On 18th November, I attended a talk at Oriel y Parc in St Davids by Pembrokeshire photographer, Philip Clarke.  I had not been aware of Philip’s work before but it was clear that he had quite a reputation in some circles.  The reason for my lack of awareness became apparent as the talk progressed.

It transpired that Philip is predominantly a landscape photographer but he also takes photographs of people and local events.  He is best known for his traditional landscapes, many of which have been used in Pembrokeshire National Parks and Pembrokeshire County Council publications.  His landscapes have also been extensively used in his own range of postcards of Pembrokeshire views, some of which have sold in large quantities.  A postcard of St Davids Cathedral in the snow has sold over 20,000 copies!  Not being much of a follower of tourist postcards and publications or civic and cathedral events, I had not moved in the circles which would have introduced me to his work previously.
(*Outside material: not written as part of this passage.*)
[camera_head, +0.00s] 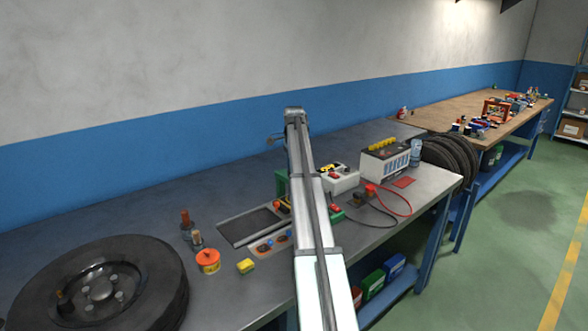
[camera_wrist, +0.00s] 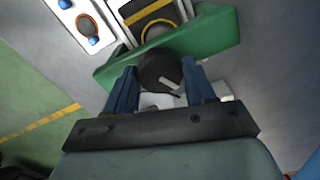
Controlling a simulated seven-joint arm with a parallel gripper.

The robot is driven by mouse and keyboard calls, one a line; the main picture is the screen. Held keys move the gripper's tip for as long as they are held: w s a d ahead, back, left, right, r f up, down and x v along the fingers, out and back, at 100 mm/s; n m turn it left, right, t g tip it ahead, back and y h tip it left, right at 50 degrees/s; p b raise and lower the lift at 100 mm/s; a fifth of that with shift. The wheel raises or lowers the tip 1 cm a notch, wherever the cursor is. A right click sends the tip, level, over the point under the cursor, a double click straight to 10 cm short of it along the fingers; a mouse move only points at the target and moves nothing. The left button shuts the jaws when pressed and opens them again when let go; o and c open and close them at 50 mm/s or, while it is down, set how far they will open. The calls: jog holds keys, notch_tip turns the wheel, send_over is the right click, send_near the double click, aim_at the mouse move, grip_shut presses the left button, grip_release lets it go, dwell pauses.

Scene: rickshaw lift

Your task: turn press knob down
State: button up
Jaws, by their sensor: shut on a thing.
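The press knob (camera_wrist: 158,70) is a dark round knob with a white pointer line, on the green press body (camera_wrist: 222,33) in the wrist view. The pointer slants toward the lower right of that picture. My gripper (camera_wrist: 163,77) has its two blue fingers on either side of the knob and is shut on it. In the head view part of the green press (camera_head: 282,184) shows beside my arm. The knob and my gripper are hidden behind my arm there.
A panel with blue and orange-ringed buttons (camera_head: 270,242) lies left of my arm. A battery (camera_head: 385,162) and red cable (camera_head: 397,203) are to the right. A wheel (camera_head: 100,285), an orange tin (camera_head: 208,261) and a yellow block (camera_head: 245,266) stand at the left.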

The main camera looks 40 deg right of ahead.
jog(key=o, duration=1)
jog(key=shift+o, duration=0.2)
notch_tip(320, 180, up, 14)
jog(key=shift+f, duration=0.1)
Philip has been a photographer for much of his life and is a firm believer in the traditional and the tried and tested.  He was brought up with film cameras and has seen no reason to change to digital. He is a traditionalist with traditional darkroom skills. In his own words, “Why exhaust yourself in front of a screen, when you can have the ecstasy of building an individual image from a combination of light and salts. There is really no contest.” It was clear from his talk that he did not have much time for the trickery that can be employed with digital images and preferred the ‘honesty’ of the traditional film photography.

He enthusiastically waxed lyrical about the photographic process, describing photography as being ‘a language of description’.   I noted a number of memorable phrases that he used, all of which clearly demonstrated his engagement with and love of his subject.  These included the following : –

About photography

  • ‘The joy of photography is finding the narrative line’.
  • ‘I want to soar on the edge of life, and, if possible, take flight’.
  • ‘Photography is a universal language’.
  • ‘Landscape photography is like the creation of a symphonic composition with all the elements brought together in a radiant whole.’

About photographs

  • ‘A photograph is a statement, the pursuit the pursuit of a singular moment.’
  • ‘We read photographs as we see life – either as prose or poetry.’
  • ‘The process of taking photographs is a combination of meditation and fever.’

Two photographers that Philip mentioned as being particularly inspirational for him were Ansel Adams and Fay Godwin, and Adams’ phrase ‘The joy of serendipity‘ was particularly meaningful for him.

After giving a description of his background and his outlook on photography (without giving away any secrets about his equipment or techniques which he said he was not going to explore!), Philip gave a slide show of some of his photographs which included landscapes, people and events.  What struck me was that, although they were technically good, many did not excite or inspire me as they were very traditional and seemed to be more of a record than an attempt to capture something more aesthetic.  It was the black and white land- and sea-scapes that caught my attention and I reproduce a couple of examples below.  These have inspired me to experiment more with black and white to capture the energy and wildness of the local environment.














There are a number of younger pretenders to the throne of Pembrokeshire’s ‘photographer in residence’ now and the digital age is taking centre stage in their work.  I was pleased to have attended Philip’s talk as it enabled me to see how photography is evolving over the years and it also helped me to further hone my own appraisal of photographs.